Former Foreign Minister Erkki Tuomioja (Social Democratic Party) and current Defense Minister Jyri Häkämies (National Coalition Party) are having a bit of a row over giving about 100'000 surplus AK-47s to the Afghanistani military. On his recent visit to that country, Häkämies met with President Hamid Karzai, who asked for the assault rifles. Häkämies said that the matter could be taken into consideration. Tuomioja, during whose term as Foreign Minister Finland had declined a previous request for the rifles, bounced on the answer. Writing on his website (fi), he accused Häkämies of going at it alone and thus showing a severe lack of foreign policy judgment.
Finland's foreign and security policy is based on lines drawn jointly by the president and the government as well as on Parliament's wide support.
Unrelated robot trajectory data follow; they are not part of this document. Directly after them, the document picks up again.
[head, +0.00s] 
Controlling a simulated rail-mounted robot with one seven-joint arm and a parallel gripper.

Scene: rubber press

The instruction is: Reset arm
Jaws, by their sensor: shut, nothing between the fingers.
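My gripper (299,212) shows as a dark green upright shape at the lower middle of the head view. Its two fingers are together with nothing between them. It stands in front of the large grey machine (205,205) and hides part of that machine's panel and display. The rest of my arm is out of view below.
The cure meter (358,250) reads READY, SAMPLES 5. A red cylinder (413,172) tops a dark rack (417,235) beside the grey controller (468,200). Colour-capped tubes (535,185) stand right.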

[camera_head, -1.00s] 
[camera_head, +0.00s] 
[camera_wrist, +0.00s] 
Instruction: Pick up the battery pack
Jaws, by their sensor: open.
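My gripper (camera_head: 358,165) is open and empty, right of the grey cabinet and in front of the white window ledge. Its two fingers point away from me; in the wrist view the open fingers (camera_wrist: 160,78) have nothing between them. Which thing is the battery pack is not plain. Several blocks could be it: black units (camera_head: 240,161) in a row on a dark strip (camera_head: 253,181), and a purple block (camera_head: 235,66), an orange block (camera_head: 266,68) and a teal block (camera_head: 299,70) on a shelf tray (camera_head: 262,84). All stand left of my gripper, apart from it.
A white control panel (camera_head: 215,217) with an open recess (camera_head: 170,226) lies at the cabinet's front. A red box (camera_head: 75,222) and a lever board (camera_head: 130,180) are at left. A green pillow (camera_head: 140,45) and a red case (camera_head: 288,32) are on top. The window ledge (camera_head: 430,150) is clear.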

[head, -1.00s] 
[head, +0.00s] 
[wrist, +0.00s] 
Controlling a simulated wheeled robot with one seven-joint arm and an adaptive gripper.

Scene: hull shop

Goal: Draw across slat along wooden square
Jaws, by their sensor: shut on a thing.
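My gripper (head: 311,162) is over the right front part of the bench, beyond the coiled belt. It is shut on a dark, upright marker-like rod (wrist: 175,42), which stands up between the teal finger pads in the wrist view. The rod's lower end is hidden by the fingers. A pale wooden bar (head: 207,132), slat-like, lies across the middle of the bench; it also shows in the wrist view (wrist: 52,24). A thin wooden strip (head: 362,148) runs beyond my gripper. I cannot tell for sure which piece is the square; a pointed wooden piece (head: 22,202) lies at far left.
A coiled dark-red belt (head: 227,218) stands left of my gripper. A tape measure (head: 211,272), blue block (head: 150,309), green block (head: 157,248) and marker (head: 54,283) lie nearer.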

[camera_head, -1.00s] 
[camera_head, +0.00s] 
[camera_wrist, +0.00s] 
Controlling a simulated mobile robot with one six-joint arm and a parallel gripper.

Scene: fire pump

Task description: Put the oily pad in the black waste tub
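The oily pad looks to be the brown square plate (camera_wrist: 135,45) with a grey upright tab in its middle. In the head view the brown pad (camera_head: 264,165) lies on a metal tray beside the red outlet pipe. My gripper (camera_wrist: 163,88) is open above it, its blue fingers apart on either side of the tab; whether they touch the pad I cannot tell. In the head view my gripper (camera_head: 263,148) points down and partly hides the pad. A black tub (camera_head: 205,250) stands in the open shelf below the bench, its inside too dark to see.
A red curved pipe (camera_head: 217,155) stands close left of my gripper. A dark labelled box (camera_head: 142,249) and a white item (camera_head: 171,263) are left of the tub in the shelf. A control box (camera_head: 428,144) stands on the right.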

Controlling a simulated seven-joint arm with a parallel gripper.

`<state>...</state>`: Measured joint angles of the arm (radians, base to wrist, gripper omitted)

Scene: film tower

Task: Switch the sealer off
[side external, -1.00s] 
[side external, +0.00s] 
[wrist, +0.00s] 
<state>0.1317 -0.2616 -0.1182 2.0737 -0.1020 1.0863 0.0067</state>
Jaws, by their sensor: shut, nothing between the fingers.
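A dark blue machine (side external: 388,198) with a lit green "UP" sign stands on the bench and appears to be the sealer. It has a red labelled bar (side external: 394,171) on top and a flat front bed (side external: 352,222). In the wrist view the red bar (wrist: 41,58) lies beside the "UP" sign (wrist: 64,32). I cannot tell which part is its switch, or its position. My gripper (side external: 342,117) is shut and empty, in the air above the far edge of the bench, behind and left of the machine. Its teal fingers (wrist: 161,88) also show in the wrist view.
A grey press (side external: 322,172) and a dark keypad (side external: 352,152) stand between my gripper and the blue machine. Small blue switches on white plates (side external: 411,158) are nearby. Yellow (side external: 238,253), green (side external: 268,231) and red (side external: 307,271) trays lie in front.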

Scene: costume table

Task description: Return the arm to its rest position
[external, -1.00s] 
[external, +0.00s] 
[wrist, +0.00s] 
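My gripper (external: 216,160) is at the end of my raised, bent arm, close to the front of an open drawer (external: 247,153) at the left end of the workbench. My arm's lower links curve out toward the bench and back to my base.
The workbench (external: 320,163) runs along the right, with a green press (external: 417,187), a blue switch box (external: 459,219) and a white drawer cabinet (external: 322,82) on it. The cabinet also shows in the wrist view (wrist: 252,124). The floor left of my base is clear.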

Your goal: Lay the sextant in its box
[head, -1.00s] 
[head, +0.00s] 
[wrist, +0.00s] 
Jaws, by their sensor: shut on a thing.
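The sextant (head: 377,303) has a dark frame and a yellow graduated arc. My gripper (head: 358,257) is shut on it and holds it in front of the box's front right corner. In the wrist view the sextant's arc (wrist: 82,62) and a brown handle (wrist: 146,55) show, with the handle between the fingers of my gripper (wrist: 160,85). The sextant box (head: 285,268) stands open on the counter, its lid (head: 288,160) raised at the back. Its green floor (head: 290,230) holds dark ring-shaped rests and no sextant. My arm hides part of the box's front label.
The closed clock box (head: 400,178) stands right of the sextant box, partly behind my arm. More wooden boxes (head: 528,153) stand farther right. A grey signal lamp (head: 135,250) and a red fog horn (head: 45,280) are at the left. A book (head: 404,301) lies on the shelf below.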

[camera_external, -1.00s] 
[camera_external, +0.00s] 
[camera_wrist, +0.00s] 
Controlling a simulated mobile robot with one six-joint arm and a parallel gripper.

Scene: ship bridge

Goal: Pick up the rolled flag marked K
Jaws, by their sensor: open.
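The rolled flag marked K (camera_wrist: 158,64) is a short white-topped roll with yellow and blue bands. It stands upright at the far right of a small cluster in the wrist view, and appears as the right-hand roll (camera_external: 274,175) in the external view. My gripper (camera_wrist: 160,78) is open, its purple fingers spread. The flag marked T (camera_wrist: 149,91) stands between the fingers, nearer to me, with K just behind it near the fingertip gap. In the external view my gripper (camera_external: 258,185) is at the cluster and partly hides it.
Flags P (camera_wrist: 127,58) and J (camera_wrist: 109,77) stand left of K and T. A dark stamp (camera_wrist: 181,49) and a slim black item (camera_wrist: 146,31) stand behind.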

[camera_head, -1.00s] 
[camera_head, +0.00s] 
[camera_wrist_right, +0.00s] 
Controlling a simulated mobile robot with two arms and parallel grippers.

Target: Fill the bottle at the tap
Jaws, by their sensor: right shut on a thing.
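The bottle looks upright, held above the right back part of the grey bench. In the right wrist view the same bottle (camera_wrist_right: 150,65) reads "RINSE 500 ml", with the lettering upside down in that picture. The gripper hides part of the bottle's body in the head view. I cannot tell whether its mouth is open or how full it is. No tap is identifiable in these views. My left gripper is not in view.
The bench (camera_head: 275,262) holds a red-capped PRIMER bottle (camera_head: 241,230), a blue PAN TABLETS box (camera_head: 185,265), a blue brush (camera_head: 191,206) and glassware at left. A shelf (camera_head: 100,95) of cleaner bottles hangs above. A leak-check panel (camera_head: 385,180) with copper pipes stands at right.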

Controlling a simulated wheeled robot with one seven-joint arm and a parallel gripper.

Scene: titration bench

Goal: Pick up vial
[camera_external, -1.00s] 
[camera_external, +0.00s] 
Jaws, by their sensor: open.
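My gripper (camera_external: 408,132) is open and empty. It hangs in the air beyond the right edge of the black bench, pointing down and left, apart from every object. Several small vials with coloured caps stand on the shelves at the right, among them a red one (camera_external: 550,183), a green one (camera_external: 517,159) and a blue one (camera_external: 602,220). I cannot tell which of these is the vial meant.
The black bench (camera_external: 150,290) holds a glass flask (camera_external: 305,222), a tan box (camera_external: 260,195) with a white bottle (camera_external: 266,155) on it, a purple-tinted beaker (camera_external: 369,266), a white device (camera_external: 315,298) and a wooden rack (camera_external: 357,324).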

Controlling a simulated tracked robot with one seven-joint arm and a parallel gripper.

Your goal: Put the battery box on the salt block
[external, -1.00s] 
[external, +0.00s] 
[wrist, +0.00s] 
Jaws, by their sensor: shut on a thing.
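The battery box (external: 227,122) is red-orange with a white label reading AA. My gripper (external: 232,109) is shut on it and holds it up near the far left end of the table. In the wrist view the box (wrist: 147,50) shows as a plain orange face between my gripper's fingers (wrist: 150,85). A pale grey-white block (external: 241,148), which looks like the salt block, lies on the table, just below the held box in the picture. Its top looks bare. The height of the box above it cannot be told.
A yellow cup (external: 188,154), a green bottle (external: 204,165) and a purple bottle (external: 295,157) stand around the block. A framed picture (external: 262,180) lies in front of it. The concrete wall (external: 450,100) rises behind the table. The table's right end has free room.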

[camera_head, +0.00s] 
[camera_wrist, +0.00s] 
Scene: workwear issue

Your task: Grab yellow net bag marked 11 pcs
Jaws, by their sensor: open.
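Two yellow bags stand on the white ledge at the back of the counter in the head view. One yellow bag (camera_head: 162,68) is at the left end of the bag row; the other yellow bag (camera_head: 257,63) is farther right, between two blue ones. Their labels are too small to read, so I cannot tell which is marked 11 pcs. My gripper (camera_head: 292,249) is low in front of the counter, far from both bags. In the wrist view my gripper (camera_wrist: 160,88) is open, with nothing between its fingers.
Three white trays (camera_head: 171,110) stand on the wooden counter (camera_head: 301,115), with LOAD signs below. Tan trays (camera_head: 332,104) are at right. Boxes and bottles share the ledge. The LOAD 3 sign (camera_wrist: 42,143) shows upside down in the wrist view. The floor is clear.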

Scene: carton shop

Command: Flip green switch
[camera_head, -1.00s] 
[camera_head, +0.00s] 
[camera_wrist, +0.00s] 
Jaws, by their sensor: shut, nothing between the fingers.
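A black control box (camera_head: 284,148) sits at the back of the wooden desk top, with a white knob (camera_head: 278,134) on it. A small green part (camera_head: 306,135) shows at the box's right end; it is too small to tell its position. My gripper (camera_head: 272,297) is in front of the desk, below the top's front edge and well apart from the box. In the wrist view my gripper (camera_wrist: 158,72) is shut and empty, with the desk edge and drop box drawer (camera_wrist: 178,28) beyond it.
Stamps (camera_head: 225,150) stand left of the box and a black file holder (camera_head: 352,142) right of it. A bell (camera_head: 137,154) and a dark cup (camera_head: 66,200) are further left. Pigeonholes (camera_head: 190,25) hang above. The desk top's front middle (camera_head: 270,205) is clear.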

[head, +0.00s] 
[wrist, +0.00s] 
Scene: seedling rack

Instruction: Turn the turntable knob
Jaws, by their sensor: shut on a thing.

It has not been standard practice in these parts for individual ministers to break ranks by opening matters on which decisions have already been made and where nothing new that would warrant a change has happened.Häkämies defended himself by noting that he hadn't promised anything more than an answer, which is fair enough, and attributes Tuomioja's comments to "bad will".
[...] But the assault rifle is not the item in which the country has the shortest supply and which Finland should be sprinkling about in a theatre of military operations.
It's difficult to tell how much of his procedural case Tuomioja believes, but his main motivation for speaking out isn't impossible to figure out: he thinks Finland shouldn't donate rifles to Afghanistan and thus doesn't want to see the previous decision reconsidered. His argument, put forth in Helsingin Sanomat, is that "guns may end up in anyone's hands over there." He advanced the same theme when he described donating the rifles to the Afghanistani government as "sprinkling" them about a war zone. Assuming that the Afghanistani military currently has weaponry, it would be interesting to know how often their weapons have ended up in the wrong hands.
When the previous decision was made, it was reported that Prime Minister Matti Vanhanen (Centre Party) and then Defense Minister Seppo Kääriäinen (Centre) were in favour of sending the rifles to Afghanistan. Tuomioja and President Tarja Halonen (Social Democrat) were opposed and Halonen's position naturally won. Any reconsideration will probably end in the same result as before unless Halonen has reconsidered her position, which I consider to be unlikely. I'd evaluate that the odds of the previous decision being overturned are small.